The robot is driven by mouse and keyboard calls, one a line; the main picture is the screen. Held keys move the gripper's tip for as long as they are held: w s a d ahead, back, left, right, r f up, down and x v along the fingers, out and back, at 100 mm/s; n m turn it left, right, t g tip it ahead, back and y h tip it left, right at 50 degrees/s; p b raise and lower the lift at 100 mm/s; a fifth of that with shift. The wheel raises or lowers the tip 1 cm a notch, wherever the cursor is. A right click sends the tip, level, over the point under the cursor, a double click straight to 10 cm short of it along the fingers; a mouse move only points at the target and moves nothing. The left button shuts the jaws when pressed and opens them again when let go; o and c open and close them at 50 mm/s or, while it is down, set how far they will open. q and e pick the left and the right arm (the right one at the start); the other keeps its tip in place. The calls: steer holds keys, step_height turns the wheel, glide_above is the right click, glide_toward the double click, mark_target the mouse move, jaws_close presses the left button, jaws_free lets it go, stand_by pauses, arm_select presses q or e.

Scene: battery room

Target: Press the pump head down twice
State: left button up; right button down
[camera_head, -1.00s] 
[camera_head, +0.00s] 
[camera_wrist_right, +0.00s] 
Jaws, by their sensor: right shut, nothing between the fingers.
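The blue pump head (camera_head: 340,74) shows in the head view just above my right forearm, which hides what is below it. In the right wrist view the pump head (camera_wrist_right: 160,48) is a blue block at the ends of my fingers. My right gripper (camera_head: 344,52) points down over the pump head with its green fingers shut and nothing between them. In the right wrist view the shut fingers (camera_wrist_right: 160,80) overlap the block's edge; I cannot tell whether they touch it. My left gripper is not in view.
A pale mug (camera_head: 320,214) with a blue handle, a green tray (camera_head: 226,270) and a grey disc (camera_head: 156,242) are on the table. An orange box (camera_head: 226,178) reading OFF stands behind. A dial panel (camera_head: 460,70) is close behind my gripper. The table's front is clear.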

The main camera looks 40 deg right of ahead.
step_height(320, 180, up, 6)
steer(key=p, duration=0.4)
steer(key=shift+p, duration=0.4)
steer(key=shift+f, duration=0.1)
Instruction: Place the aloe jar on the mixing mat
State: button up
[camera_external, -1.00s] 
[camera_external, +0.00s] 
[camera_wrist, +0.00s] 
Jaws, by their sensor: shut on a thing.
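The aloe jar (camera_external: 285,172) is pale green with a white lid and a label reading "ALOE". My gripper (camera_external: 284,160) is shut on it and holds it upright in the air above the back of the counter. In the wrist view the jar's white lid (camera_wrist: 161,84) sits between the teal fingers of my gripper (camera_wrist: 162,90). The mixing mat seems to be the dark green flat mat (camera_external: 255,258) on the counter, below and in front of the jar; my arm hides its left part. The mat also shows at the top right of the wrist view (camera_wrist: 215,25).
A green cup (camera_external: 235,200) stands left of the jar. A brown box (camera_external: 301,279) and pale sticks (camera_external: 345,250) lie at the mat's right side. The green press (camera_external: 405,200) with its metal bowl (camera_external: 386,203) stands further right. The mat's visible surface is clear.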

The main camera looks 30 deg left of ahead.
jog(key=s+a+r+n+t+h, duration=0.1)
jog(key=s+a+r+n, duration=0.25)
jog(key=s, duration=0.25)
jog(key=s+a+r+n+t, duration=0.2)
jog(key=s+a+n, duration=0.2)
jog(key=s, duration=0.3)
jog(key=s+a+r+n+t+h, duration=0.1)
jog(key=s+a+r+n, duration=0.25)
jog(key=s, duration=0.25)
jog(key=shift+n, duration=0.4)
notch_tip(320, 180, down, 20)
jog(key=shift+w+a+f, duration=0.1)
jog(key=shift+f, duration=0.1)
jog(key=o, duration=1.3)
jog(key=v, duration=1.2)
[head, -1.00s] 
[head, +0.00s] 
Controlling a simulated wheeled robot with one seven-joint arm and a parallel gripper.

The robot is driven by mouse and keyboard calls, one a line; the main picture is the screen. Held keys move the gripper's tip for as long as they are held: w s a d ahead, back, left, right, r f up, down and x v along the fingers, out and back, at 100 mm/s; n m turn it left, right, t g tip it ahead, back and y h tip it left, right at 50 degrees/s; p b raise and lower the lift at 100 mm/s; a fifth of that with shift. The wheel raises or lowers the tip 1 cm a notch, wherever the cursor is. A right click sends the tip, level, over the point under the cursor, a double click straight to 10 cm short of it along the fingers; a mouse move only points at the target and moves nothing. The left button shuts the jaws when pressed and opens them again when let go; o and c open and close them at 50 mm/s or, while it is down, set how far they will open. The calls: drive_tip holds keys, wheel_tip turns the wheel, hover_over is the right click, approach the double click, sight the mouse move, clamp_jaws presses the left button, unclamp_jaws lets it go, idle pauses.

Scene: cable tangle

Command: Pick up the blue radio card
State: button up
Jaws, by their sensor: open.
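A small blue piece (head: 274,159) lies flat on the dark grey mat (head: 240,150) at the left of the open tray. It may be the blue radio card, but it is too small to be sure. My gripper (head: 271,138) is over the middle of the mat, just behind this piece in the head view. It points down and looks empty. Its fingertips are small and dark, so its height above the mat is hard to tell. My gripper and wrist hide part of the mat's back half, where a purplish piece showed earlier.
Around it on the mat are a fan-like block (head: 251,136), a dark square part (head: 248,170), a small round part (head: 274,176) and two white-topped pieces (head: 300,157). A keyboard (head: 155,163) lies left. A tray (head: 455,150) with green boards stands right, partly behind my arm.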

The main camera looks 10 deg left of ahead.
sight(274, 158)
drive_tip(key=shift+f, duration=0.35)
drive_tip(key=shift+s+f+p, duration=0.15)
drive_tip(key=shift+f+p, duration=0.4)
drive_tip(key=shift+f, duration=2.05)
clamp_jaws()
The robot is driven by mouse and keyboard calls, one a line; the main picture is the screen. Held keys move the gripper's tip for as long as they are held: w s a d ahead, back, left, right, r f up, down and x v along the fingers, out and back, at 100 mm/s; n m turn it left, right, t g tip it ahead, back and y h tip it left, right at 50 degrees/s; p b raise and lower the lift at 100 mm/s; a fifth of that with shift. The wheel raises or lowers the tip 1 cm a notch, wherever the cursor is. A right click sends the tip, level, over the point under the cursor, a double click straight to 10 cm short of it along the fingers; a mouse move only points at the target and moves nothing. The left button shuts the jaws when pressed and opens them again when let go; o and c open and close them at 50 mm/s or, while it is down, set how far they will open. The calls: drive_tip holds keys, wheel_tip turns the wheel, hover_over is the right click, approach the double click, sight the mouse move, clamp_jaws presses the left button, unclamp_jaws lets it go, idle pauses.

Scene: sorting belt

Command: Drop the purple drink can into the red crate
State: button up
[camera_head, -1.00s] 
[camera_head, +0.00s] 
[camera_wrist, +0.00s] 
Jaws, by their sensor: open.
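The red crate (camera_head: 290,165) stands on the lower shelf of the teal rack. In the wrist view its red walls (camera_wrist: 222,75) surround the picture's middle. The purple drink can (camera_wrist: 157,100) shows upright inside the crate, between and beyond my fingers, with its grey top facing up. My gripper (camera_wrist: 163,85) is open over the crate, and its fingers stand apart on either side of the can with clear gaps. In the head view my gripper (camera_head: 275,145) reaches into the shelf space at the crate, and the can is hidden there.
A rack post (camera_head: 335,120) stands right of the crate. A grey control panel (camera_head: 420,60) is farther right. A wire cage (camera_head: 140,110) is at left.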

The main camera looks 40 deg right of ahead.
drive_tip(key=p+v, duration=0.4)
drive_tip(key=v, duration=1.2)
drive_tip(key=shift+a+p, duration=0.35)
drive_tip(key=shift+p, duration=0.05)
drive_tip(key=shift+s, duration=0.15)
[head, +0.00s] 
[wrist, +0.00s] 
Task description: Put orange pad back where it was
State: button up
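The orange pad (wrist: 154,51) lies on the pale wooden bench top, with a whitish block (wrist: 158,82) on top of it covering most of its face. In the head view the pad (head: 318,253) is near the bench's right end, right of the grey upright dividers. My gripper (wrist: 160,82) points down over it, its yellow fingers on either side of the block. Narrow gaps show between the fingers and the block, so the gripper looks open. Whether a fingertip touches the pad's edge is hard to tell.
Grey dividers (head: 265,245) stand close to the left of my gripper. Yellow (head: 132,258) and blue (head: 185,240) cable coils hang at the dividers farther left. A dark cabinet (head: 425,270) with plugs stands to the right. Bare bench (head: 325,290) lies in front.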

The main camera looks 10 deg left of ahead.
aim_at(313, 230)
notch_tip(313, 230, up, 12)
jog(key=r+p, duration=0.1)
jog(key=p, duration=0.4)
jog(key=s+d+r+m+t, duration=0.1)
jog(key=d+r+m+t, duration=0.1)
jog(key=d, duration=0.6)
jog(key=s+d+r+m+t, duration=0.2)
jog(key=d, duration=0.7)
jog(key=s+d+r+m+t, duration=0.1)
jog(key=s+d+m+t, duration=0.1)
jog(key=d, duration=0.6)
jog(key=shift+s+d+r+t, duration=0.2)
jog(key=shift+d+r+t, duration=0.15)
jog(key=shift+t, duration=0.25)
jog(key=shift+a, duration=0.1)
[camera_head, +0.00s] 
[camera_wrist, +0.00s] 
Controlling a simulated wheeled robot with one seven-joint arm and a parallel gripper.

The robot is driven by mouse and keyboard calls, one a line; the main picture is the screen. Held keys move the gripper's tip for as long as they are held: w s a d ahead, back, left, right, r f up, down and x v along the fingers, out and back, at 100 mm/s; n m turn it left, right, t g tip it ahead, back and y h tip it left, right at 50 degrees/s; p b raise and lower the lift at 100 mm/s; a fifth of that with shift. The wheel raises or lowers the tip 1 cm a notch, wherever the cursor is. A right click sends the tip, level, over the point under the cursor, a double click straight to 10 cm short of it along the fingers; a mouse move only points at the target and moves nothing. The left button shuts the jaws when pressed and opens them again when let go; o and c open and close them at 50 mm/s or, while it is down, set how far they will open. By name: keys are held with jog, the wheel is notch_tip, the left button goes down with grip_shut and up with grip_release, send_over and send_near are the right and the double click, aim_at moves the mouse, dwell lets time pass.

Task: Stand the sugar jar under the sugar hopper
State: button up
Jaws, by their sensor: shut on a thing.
-------
* [Your goal]: Pull every line containing "Command" out of the records.

* [Written response]:
Command: Pick up the blue radio card
Command: Drop the purple drink can into the red crate

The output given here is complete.